The first category of horror I’ve ventured into is haunted house horror. These books are delightfully spooky without being completely terrifying. We Used To Live Here was very clever and has a surprise speculative fiction-lean. A Good House for Children builds anticipation and eeriness really well with dual timelines and the author’s use of descriptive language: “The front doors, a double behemoth of aged oak, curved upward into a graceful arch . . . they were a quirk of personality, a raised eyebrow on an otherwise serene face.” It’s the perfect gothic pick for readers whose tastes lean literary. The Haunting of Hill House is obviously an absolute classic. I was worried I’d be absolutely terrified by this novel, but I wasn’t! Shirley Jackson is undoubtedly a master of language, tension, and twists. (You’ve read her work if you ever read The Lottery in school).

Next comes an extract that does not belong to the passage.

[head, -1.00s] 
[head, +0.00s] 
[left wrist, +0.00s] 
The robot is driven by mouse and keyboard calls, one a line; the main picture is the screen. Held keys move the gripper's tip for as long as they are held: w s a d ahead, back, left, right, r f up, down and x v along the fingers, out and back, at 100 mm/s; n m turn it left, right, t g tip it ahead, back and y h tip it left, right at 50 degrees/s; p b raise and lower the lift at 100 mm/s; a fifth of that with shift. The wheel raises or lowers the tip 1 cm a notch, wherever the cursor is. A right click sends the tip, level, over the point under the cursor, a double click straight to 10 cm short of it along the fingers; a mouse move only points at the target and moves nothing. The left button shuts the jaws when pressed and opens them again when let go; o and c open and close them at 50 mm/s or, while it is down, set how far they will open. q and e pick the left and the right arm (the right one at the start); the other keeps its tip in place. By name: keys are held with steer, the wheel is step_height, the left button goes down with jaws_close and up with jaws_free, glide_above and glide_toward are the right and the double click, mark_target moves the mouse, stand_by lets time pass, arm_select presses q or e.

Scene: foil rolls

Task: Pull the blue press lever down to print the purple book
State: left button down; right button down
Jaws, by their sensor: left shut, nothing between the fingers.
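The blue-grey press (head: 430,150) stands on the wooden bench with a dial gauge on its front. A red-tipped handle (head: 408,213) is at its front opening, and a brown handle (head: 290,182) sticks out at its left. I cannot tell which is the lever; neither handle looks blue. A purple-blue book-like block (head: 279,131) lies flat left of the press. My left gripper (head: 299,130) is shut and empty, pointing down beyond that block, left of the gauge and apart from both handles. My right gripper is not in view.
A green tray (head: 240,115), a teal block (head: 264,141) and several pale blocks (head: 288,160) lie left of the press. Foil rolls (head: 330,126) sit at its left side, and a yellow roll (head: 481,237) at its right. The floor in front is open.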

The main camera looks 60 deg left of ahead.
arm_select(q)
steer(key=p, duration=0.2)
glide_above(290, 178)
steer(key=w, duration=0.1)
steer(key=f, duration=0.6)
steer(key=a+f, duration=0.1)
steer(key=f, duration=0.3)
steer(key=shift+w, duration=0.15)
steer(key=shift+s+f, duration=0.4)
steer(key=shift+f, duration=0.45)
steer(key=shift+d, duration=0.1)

A Haunting on the Hill is inspired by Shirley Jackson’s novel, but for me it missed the mark. It was still a fun fall read, but I had trouble suspending my disbelief. I think a lot of that had to do with the absurdity of the visions the characters had in the house and a failure to execute language to the story’s advantage. Starling House reads extremely YA but was fun.

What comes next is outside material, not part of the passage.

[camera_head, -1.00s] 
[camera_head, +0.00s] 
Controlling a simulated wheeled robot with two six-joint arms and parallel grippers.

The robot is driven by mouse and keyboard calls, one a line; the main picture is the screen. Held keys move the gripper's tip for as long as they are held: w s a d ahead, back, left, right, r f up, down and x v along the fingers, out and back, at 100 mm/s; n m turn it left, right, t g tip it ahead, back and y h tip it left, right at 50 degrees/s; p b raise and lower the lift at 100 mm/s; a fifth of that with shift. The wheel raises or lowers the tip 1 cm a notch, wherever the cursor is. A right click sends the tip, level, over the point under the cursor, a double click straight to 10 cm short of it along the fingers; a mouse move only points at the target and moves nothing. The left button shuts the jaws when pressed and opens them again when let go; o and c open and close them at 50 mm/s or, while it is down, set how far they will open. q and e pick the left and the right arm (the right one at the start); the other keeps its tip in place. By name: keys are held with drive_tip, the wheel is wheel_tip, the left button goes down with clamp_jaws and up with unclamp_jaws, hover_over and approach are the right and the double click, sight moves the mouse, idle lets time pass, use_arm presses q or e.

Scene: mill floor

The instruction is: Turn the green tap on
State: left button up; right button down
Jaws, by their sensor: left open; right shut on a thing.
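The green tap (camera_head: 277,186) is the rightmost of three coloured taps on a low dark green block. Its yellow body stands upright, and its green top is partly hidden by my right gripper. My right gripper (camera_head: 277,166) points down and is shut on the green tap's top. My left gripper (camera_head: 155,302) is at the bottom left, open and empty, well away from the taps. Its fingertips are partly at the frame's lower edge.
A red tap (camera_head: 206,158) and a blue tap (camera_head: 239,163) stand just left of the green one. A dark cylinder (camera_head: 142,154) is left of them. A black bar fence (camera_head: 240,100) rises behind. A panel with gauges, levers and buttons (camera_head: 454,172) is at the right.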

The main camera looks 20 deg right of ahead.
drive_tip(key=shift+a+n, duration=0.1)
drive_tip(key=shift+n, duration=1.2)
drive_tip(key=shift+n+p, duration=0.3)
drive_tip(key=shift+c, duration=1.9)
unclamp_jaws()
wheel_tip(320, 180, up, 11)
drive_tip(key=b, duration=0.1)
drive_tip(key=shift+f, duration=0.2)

The next category is witches, mediums, and fortune tellers. Glass Girls is new this year, and it was thoroughly entertaining. I think the author fell into the trap of making the narrative wider rather than deeper (every character has his/her trauma but it never goes any deeper than that; the traumas create their personalities). The diction and cadence is entrancing at the beginning of this novel: girls get the gift, boys get the grave. It initially reads as the perfect pair to Practical Magic. The Fortune Seller didn’t have a lot to say but was vastly entertaining especially if you love campus novels. I really loved one character’s interpretation of the tarot cards throughout, though you wouldn’t believe the same author penned the masterpiece that was The Ballerinas. The Witches of New York has really become the it book of Halloween. This novel is more historically rooted and feels more akin to The Crucible. There were parts I was a little bored in here, and I seem to remember it being a bit didactic (I hate admitting that), but there were also plenty of rich details that made sticking out the whole book worth it. Lastly is A Discovery of Witches, which is also a vampire book. This reads like a series because it is a series, but you have to want that kind of book to get into it.

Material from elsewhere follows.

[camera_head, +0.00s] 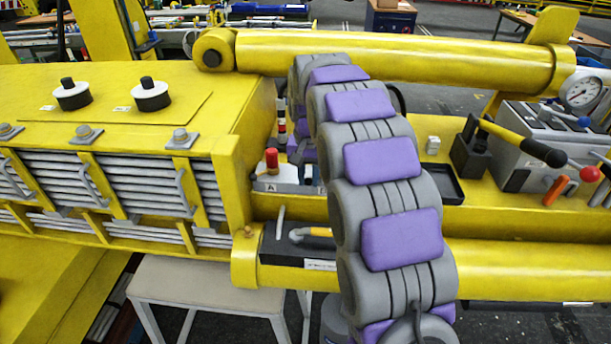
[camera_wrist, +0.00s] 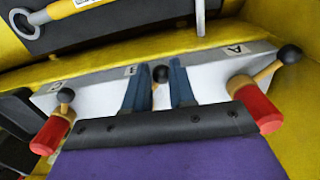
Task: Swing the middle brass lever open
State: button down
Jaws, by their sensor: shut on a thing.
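In the wrist view, the middle brass lever (camera_wrist: 160,74) shows its black knob between the two blue fingers of my gripper (camera_wrist: 159,68). My gripper is shut on this lever near the label B. Its lower part is hidden by the fingers and the dark gripper body. In the head view, my grey and purple arm hides the gripper and the middle lever.
In the wrist view, a red-handled lever (camera_wrist: 283,60) stands close on the right by label A, and another (camera_wrist: 62,100) on the left by label C. A dark block with a ring-ended handle (camera_wrist: 30,22) is at upper left.

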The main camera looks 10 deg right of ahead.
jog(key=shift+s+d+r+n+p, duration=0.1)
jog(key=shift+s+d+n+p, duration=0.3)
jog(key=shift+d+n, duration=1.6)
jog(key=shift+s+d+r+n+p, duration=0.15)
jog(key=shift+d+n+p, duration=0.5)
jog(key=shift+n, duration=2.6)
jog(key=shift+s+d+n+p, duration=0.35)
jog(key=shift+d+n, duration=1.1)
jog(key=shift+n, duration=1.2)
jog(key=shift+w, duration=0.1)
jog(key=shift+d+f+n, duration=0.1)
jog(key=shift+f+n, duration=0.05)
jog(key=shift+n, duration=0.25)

Lastly is cults and myths and the paranormal: There are three Adrienne Young novels on this list. She is a fully immersive writer if not all of her plots feel satisfying. The first novel I read by her was The Invisible Life of Addie LaRue, which to me was the perfect time-traveling / mysterious magic one-of-a kind book. As a reader who is primarily focused on realism, this novel was a welcome change. I sadly don’t remember the specifics of The Unmaking of June Farrow, but what I do remember was that it was well-written, had a twist I saw coming but wasn’t mad about, and was well rooted in place. The latest novel I read of hers was Spells for Forgetting, but this one leaned too YA for me. It had a really interesting mystery at its center, but there were unexplored possibilities in this book. Our Crooked Hearts was one of the weirdest books I’ve read, and I can’t even explain it to you, you’d just have to dive in. This book is YA, so if that bothers you, skip it. Lastly Just Like Mother is a book with a cult at its center, it is extremely creepy.